33.1 A 16nm 32Mb Embedded STT-MRAM with a 6ns Read-Access Time, a 1M-Cycle Write Endurance, 20-Year Retention at 150°C and MTJ-OTP Solutions for Magnetic Immunity

Embedded non-volatile memory (eNVM) is an essential element for microcontrollers (MCUs) used in automotive applications. As the automotive market transitions to greater electrification and autonomy, we are seeing MCU growth in the car: including integration to simplify system design, an electrical and electronic (E/E) architectural evolution to domain/zone control, and over-the-air (OTA) updates beyond 128Mb eNVM densities. To support this transition technology nodes are migrating from 55/40nm to 28/16nm. In addition, traditional charge-based embedded Flash will be replaced by Back-end-of-line (BEOL) memories: such as STT-MRAM [1]–[3], PCRAM [4], and RRAM. Of these candidates, STT-MRAM is the most promising solution for automotive applications due to its high-temperature data retention, high write endurance, and fast write speed. However, STT-MRAM still faces several challenges from the inherent properties of magnetic tunnel junctions (MTJs) and the side effects of process integration: such as array-level variability and magnetic-field interference (MFI).

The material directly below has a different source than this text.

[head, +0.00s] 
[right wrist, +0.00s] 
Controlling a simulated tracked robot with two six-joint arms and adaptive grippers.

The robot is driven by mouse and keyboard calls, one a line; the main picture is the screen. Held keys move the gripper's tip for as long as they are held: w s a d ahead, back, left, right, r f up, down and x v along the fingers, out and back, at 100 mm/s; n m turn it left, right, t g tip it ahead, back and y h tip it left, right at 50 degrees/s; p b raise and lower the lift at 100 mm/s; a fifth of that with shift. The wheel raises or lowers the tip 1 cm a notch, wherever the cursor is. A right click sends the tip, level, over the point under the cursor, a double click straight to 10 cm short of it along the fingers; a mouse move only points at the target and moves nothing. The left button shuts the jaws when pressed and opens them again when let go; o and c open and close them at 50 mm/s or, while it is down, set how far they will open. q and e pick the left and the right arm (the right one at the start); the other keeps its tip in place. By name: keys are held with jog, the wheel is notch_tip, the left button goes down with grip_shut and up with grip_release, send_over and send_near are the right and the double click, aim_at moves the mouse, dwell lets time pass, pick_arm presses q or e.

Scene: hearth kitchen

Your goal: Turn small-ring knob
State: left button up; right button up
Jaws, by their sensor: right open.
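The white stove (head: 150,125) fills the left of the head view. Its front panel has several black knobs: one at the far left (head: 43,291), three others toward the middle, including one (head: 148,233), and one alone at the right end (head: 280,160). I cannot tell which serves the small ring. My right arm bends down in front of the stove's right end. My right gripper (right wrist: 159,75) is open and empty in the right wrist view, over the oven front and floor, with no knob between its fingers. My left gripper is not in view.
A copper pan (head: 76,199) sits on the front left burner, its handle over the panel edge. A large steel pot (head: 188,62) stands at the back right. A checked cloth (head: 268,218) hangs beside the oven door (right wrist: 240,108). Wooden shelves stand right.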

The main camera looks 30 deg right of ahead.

In this work, several design solutions are proposed to overcome these challenges: (1) a novel merged-local-reference scheme is used to overcome the array-edge effect on the MTJs; (2) write bias segment trimming is used to mitigate the near-far effect for better write endurance; (3) an MTJ-based one-time programmable (OTP) is used to preserve critical data during the wafer-level chip-scale packaging (WLCSP) process (360°C, 3hr), and; (4) a novel sensing-reference scheme is used so that this MTJ-OTP is immune to external-magnetic-field interference. A 32-Mb STT-MRAM test chip based on these proposed solutions is successfully fabricated in a 16nm FinFET CMOS process, Measured results confirm its excellent performance and manufacturability for next generation automotive MCU application.